* _Exercise material_
[BEGIN]
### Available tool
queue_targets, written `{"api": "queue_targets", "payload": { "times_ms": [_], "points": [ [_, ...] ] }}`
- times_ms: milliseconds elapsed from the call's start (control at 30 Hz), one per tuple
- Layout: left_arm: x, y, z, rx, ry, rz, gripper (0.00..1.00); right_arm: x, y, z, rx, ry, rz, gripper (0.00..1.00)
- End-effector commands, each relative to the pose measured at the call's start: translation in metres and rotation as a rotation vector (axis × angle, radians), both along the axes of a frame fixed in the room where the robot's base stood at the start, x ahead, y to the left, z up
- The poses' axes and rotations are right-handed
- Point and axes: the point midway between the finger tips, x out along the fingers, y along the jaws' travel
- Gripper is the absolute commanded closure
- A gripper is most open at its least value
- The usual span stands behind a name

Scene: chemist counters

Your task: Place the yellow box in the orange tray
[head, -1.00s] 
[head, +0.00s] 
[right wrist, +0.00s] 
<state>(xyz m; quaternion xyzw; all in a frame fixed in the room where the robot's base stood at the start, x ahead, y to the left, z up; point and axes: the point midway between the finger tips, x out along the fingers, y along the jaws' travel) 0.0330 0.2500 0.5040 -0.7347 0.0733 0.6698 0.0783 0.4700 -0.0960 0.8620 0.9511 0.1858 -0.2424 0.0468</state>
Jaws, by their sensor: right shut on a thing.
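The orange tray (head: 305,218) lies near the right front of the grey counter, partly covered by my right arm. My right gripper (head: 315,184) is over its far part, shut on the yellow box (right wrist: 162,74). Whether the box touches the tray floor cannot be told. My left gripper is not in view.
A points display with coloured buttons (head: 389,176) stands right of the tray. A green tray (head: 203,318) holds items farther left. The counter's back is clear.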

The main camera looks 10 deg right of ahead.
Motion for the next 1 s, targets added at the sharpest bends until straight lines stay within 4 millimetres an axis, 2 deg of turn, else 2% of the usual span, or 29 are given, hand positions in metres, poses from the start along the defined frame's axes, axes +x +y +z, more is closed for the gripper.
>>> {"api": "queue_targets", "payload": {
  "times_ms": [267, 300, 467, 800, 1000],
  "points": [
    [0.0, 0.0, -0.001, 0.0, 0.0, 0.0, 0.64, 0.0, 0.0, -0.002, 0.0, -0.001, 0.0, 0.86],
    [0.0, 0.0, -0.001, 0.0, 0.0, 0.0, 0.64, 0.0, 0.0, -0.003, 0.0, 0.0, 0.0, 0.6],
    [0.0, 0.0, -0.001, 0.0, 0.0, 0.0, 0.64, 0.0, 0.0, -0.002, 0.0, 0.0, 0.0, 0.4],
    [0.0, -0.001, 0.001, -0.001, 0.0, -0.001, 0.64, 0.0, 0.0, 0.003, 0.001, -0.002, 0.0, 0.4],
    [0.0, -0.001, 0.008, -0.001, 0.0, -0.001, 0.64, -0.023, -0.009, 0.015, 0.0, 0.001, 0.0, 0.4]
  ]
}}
[END]
[BEGIN]
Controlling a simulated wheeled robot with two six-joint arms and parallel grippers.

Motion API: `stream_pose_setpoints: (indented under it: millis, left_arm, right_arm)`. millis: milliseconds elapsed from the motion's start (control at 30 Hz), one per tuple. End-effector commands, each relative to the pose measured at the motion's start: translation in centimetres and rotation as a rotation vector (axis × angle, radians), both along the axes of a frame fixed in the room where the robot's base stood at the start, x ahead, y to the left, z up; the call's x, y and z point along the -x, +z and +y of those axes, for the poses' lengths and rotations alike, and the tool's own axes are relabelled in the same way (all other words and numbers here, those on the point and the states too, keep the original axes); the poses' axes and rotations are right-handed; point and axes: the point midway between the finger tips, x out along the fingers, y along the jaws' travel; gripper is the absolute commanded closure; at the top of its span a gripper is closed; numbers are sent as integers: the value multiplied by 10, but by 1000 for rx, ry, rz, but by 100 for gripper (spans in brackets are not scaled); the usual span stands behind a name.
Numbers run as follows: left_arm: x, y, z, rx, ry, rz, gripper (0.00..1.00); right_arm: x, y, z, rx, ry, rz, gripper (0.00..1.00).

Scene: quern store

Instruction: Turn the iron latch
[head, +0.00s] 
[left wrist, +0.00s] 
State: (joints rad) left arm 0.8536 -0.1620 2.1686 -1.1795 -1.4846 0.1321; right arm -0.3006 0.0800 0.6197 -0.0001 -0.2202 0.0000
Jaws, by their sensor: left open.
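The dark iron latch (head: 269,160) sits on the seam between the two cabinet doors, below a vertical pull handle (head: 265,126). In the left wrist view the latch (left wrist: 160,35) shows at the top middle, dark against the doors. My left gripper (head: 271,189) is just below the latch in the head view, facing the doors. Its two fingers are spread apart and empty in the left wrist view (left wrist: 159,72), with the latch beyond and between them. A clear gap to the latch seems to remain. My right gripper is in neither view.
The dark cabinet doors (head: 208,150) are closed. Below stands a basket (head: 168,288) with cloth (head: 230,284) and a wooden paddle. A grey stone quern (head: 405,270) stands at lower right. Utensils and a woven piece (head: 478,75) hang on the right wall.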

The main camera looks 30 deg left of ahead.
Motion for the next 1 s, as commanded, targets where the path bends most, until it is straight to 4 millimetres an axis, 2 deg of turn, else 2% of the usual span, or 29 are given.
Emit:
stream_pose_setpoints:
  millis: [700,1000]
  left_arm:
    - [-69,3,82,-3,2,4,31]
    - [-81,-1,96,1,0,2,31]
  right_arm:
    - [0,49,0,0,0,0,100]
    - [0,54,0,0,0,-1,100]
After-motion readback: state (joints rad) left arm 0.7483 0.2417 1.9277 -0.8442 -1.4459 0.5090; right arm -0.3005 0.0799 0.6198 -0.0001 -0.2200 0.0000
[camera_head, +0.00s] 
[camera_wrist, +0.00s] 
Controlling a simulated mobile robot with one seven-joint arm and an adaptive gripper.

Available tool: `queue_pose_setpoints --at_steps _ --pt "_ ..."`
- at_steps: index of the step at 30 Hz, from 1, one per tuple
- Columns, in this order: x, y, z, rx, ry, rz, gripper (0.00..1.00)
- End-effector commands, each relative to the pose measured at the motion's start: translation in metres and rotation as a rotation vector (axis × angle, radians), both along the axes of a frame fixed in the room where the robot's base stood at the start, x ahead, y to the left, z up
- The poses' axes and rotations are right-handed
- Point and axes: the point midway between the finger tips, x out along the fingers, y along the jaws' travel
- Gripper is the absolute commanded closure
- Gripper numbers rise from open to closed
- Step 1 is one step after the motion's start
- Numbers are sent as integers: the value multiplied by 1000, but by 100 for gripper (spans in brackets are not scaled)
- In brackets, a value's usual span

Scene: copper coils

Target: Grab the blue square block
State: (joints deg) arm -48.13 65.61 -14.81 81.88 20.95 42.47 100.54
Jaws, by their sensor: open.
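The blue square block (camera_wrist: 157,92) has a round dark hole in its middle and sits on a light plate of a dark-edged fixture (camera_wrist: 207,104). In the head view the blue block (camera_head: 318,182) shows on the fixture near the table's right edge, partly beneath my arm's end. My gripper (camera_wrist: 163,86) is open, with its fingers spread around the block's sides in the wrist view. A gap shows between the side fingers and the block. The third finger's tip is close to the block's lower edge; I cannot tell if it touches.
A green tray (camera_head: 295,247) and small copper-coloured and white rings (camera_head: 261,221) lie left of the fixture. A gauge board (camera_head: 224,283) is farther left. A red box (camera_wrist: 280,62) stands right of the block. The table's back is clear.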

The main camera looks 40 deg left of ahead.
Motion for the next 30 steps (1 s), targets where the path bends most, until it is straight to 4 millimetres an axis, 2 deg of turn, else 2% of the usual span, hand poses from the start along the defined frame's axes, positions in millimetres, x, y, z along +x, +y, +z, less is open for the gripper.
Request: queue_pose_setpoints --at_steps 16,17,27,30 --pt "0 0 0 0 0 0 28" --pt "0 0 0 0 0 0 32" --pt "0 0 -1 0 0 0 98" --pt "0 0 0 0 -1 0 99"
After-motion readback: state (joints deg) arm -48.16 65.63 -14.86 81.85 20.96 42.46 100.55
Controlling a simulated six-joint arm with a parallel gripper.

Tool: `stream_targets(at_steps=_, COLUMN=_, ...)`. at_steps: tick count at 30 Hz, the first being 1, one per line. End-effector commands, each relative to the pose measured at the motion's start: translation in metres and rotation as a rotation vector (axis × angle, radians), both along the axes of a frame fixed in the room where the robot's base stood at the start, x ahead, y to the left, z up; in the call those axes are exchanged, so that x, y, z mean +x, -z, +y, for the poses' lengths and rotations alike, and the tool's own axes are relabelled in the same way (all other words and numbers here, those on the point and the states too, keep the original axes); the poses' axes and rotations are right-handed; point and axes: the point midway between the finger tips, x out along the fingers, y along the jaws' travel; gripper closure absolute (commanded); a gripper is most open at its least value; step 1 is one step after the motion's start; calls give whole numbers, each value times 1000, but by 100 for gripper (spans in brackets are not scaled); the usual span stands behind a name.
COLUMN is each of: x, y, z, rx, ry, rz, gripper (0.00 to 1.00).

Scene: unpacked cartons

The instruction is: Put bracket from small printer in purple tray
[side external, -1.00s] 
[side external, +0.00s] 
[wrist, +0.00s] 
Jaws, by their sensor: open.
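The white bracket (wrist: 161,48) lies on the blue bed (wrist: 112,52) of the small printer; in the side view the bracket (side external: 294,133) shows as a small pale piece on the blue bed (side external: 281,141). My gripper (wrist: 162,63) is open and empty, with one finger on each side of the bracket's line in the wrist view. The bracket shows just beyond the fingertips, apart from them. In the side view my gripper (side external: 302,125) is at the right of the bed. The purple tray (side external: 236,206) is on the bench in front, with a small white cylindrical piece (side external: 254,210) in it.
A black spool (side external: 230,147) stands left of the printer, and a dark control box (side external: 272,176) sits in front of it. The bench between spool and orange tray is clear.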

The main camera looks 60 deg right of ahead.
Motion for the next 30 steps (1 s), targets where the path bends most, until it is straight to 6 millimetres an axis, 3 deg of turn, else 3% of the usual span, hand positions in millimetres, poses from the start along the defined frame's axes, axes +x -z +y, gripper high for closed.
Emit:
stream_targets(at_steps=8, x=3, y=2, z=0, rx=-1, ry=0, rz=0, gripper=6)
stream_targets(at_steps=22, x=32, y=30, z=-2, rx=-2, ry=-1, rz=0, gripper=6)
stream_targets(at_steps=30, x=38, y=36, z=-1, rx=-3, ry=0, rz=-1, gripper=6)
[END]
[BEGIN]
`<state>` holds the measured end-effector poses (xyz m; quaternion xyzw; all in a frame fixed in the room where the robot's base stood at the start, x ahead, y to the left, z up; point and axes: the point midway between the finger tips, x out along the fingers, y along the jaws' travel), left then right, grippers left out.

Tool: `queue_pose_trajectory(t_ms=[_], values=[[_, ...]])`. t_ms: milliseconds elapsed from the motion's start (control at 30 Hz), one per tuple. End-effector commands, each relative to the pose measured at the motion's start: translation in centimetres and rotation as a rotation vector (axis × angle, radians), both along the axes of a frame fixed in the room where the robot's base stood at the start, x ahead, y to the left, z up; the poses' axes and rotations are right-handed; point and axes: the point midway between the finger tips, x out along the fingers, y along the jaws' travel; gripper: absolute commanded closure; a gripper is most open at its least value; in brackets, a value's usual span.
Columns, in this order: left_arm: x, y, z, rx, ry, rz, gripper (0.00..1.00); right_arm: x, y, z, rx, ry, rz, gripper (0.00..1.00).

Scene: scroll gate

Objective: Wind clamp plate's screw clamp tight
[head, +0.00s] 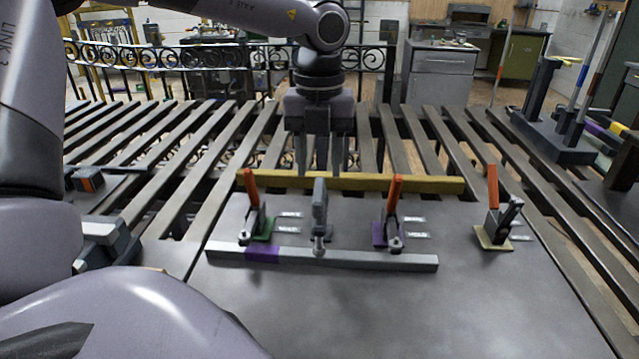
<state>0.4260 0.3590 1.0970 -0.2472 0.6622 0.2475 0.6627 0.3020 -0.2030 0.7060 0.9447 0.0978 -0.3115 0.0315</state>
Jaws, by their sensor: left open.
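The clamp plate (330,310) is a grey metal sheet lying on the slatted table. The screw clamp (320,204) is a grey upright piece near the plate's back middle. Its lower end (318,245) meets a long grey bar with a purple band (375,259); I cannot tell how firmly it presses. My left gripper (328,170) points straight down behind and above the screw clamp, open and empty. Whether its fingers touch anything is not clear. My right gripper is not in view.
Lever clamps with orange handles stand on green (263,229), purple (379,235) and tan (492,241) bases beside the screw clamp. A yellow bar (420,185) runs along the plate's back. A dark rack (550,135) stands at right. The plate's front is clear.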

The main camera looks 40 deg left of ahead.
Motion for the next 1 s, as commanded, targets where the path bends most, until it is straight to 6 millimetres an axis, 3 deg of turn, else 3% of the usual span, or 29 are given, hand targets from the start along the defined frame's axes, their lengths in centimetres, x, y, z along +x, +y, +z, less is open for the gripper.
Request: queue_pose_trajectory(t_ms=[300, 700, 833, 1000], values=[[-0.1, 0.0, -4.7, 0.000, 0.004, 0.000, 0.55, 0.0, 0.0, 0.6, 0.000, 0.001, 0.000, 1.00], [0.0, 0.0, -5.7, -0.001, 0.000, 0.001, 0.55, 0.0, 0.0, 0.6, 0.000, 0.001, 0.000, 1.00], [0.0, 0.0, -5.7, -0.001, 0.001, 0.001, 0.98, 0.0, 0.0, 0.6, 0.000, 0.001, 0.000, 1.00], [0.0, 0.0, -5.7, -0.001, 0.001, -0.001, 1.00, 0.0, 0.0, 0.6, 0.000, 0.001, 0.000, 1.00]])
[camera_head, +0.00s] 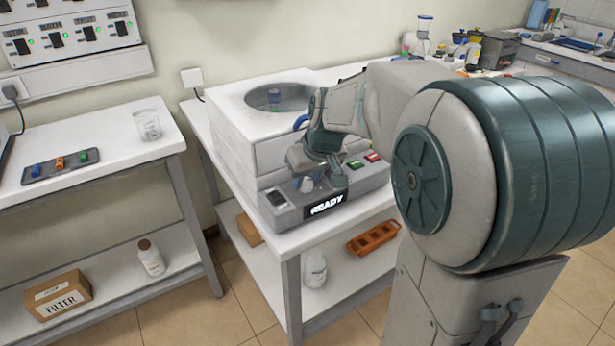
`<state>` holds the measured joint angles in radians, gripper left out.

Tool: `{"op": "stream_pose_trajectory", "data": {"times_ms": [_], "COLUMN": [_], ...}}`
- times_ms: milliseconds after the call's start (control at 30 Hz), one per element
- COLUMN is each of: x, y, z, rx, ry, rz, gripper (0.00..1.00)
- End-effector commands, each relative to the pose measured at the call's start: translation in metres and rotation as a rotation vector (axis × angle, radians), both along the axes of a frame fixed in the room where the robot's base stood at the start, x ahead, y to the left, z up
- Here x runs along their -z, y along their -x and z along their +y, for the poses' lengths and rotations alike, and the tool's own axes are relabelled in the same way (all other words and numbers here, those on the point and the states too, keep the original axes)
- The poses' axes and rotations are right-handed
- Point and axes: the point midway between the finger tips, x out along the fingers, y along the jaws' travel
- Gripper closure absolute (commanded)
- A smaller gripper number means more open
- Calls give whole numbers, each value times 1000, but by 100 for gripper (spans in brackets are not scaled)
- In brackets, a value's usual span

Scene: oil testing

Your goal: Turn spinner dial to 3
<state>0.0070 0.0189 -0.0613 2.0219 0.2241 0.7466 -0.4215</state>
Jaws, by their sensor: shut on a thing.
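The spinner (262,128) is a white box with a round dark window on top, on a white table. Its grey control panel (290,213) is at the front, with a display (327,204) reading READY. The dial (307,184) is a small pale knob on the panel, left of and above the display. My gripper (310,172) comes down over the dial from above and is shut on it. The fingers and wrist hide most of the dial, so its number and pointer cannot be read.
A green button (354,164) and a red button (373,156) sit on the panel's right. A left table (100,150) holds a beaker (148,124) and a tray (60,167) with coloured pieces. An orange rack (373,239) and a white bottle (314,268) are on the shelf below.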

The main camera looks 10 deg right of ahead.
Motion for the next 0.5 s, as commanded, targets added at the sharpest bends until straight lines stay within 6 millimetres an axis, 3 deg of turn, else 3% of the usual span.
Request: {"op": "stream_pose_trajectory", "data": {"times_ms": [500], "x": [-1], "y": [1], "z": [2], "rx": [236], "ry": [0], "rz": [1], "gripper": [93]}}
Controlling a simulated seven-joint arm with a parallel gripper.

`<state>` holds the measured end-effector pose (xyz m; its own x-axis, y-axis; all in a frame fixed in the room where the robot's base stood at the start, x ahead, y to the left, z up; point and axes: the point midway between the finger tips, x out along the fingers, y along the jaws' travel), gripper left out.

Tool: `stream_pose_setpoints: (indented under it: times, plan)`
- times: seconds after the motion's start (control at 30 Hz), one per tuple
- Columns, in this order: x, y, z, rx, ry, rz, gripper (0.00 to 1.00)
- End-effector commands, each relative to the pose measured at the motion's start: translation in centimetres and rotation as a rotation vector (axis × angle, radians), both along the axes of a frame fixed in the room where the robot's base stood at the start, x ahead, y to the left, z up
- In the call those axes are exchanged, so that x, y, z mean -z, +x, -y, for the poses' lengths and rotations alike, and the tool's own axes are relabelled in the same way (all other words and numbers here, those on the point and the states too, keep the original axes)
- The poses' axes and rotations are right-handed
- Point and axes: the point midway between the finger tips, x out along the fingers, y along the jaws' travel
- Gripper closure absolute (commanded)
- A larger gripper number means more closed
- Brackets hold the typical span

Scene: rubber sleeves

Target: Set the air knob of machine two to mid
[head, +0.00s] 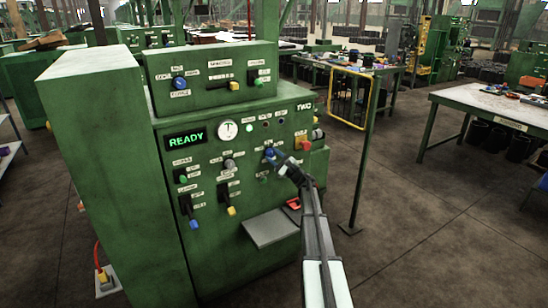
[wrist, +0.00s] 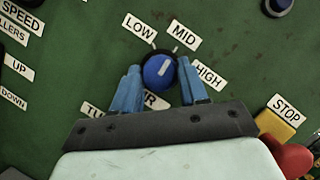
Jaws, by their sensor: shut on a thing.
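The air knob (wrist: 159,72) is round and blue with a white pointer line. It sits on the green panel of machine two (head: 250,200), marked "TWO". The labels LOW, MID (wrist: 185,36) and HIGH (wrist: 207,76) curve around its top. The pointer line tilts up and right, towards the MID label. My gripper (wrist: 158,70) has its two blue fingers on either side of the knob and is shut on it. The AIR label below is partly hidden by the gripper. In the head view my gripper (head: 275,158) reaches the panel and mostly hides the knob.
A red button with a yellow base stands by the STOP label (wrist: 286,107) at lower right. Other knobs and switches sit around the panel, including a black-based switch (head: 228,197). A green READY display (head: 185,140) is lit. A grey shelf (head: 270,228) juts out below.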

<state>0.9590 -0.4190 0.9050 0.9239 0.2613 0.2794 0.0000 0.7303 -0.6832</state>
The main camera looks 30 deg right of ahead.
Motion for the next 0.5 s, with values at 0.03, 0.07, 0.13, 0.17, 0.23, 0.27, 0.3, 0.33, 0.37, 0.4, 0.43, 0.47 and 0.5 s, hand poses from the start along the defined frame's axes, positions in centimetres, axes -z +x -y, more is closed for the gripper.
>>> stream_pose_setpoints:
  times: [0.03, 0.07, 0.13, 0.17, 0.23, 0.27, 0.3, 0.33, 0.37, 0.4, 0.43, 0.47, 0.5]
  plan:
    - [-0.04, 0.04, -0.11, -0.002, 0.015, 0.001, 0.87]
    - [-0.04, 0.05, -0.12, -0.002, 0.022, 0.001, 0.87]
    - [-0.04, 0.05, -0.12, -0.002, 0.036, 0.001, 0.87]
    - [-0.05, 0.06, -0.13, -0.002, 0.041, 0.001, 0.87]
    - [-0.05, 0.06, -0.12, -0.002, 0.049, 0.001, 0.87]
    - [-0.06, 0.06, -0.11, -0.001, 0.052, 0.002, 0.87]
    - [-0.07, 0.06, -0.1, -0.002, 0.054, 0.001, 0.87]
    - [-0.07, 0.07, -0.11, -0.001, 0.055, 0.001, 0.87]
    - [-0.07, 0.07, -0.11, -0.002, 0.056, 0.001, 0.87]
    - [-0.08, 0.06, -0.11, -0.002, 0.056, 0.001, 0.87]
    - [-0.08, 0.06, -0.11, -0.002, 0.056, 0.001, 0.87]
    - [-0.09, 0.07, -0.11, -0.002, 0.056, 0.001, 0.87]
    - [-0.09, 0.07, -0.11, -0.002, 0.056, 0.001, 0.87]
[END]
* _Exercise instructions_
Only the lines from the one containing "### Available tool" through the one containing "- Layout: left_arm: x, y, z, rx, ry, rz, gripper" are to be extracted, exactly as they appear, with both ends included.

* _Correct result_
### Available tool
queue_targets, written `{"api": "queue_targets", "payload": { "times_ms": [_], "points": [ [_, ...] ] }}`
- times_ms: milliseconds elapsed from the call's start (control at 30 Hz), one per tuple
- Layout: left_arm: x, y, z, rx, ry, rz, gripper (0.00..1.00); right_arm: x, y, z, rx, ry, rz, gripper (0.00..1.00)

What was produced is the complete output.